Beyond groceries, retail real estate continues to show resilience in Boston, despite trouble in other commercial sectors, including office. Many retail properties are collecting record-high rents.

On Boston's Newbury Street, vacancy is less than 4 percent; just 53,000 square feet were available on Newbury last September, recalls Tom Brennan, vice president of C. Talanian Realty Co. Inc. And, according to a third-quarter report from Grubb & Ellis, the best locations in this upscale stretch of shops are now commanding rents of $150 to $160 per square foot, comparable to rents in New York City's Flatiron district.

In the metropolitan area, average rents are $45 per square foot downtown, $22 per square foot in neighborhood centers, $23 per square foot in power centers and $50 per square foot in regional malls, according to Boston-based brokerage and management services firm NAI Hunneman. Throughout the metropolitan area and across product types, the average retail rent is $18.79 according to Marcus & Millichap, which places Boston on equal footing with Las Vegas, Portland and Seattle.

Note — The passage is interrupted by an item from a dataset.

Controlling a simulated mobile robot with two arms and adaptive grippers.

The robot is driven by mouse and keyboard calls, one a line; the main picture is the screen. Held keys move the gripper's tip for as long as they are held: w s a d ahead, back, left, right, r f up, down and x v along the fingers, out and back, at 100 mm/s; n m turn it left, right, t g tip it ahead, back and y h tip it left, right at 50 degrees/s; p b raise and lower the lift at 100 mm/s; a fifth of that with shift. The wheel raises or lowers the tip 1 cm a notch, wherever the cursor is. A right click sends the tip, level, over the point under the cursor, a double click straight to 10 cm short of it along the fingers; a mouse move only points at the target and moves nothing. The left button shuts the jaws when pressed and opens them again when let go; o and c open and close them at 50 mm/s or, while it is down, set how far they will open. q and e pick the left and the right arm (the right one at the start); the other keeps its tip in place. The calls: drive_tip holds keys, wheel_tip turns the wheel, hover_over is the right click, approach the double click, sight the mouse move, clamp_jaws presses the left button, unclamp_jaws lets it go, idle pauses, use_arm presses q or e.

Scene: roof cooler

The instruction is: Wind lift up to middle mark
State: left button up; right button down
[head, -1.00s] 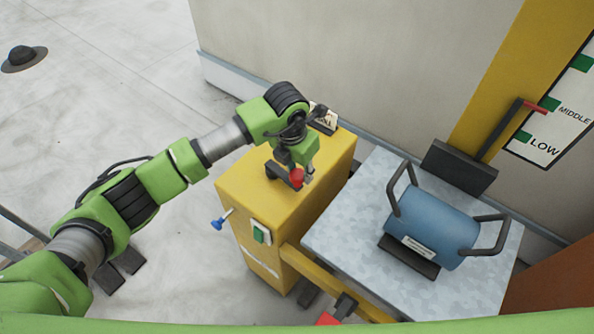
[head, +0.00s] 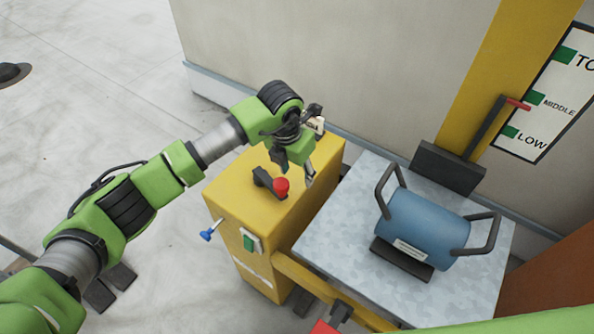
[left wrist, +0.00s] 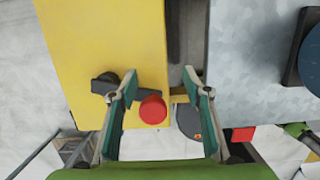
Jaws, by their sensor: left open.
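The crank (head: 266,180), a dark arm with a red knob (head: 281,186), sits on top of the yellow winch box (head: 250,215). My left gripper (head: 296,171) is open and empty, above and slightly right of the knob. In the left wrist view the knob (left wrist: 152,110) shows between the two spread fingers, nearer the left one; contact with it cannot be told. The lift platform (head: 340,225) carries a blue drum with handles (head: 424,225). The lift's red pointer (head: 517,103) ends near the lower edge of the MIDDLE mark (head: 534,98), above LOW. My right gripper is out of view.
The mark board (head: 550,90) is beside a yellow post (head: 492,60). A blue-tipped lever (head: 207,235) and a green switch (head: 249,242) are on the box's front. A wall stands behind; open floor lies left.

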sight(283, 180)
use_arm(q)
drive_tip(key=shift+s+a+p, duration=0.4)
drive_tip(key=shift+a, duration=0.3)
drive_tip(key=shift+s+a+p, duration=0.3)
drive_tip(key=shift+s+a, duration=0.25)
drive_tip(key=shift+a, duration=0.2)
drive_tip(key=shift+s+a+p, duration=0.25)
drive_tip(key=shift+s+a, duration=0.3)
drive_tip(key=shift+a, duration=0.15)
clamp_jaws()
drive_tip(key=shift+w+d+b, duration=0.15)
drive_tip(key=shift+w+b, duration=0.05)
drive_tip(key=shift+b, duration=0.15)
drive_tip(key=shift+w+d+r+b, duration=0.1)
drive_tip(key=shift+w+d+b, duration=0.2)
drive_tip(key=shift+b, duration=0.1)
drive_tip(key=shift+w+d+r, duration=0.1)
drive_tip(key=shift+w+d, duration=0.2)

Investors are interested. In October 2002, Columbia, S.C.-based Edens & Avant, one of the nation's largest owners of grocery-anchored shopping centers, opened an office in Boston to manage and expand its regional portfolio. The company owns and operates 18 grocery-anchored shopping centers totaling 2.1 million square feet in New England. It has plans to grow to more than 6.2 million square feet.

Population trends favor aggressive investment plans. According to the Census Bureau, the greater Boston area is now home to 3.4 million people, with a projected growth rate of 2 percent through 2006.

Like other cities in the Northeast, Boston's robust population growth has been a consistent driver of economic development. So even if this grocery-anchored overdrive loses strength in the future, the demographic growth spells more need and more retail opportunities.